解释：B 和 D 都在在 follower 字段中出现，作为被关注者，B 被 C 和 D 关注，D 被 E 关注。A 不在 follower 字段内，所以A不在输出列表中。注意：被关注者永远不会被他 / 她自己关注。将结果按照字典序返回。

建表+导数

create table 614_follow(followe string, follower string) ROW FORMAT DELIMITED FIELDS TERMINATED BY '\t';
load data inpath "/leetcode/614_follow.txt" overwrite into table 614_follow;

思路：先通过左连接求得，followee 也在 follower中的人数，对上述条件做group by order by排序

select t.followe,count(1) num
from 
(
     select 
        f1.followe followe, f1.follower follower
     from 614_follow f1
     join 614_follow f2
     on f1.followe=f2.follower
) t
group by t.followe order by t.followe

执行结果：

中间表t的执行结果；

615_Hard_平均工资：部门与公司比较

给如下两个表，写一个查询语句，求出在每一个工资发放日，每个部门的平均工资与公司的平均工资的比较结果（高 / 低 / 相同）。
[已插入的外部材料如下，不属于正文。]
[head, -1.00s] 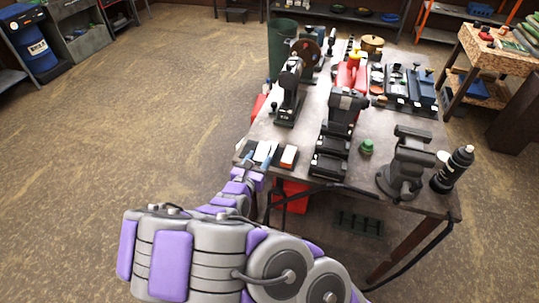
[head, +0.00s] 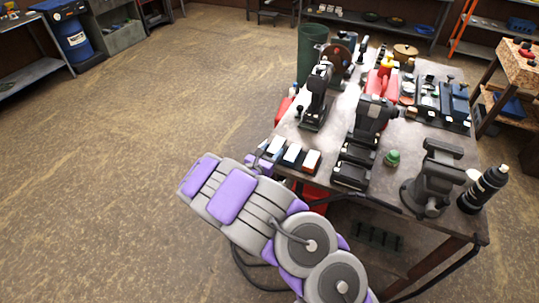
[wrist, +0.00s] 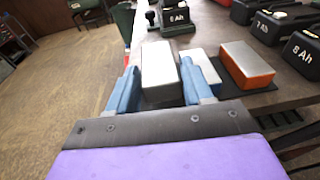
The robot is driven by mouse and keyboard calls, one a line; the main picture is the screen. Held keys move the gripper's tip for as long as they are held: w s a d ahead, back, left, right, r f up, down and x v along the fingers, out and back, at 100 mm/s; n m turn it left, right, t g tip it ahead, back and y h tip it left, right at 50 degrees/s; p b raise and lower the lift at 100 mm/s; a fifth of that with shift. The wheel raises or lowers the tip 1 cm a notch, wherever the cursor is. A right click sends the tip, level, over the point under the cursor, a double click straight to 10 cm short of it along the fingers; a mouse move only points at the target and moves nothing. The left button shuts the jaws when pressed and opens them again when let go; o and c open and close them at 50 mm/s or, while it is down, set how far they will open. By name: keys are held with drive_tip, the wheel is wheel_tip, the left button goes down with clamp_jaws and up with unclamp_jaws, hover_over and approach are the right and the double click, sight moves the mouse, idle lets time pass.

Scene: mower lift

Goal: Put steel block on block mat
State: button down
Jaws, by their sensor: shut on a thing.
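The steel block (wrist: 160,72), with a pale grey top and darker front, is between the blue fingers of my gripper (wrist: 161,90) in the wrist view. My gripper is shut on it. In the head view, the steel block (head: 276,146) is at the bench's near left corner, leftmost in a row of three blocks. The dark block mat (wrist: 262,100) shows under the row's right part. A white-topped block (wrist: 203,66) and an orange-sided block (wrist: 247,63) stand right of my gripper. I cannot tell whether the steel block touches the mat.
A green bin (head: 312,52) stands behind. The floor to the left is clear.

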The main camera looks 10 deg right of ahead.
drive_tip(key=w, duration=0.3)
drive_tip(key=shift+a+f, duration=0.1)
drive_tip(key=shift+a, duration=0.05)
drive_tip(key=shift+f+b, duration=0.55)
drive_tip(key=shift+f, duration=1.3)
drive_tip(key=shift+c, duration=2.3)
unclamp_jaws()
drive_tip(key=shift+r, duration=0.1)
表： salary

| id | employee_id | amount | pay_date   |
|----|-------------|--------|------------|
| 1  | 1           | 9000   | 2017-03-31 |
| 2  | 2           | 6000   | 2017-03-31 |
| 3  | 3           | 10000  | 2017-03-31 |
| 4  | 1           | 7000   | 2017-02-28 |
| 5  | 2           | 6000   | 2017-02-28 |
| 6  | 3           | 8000   | 2017-02-28 |

employee_id 字段是表 employee 中 employee_id 字段的外键。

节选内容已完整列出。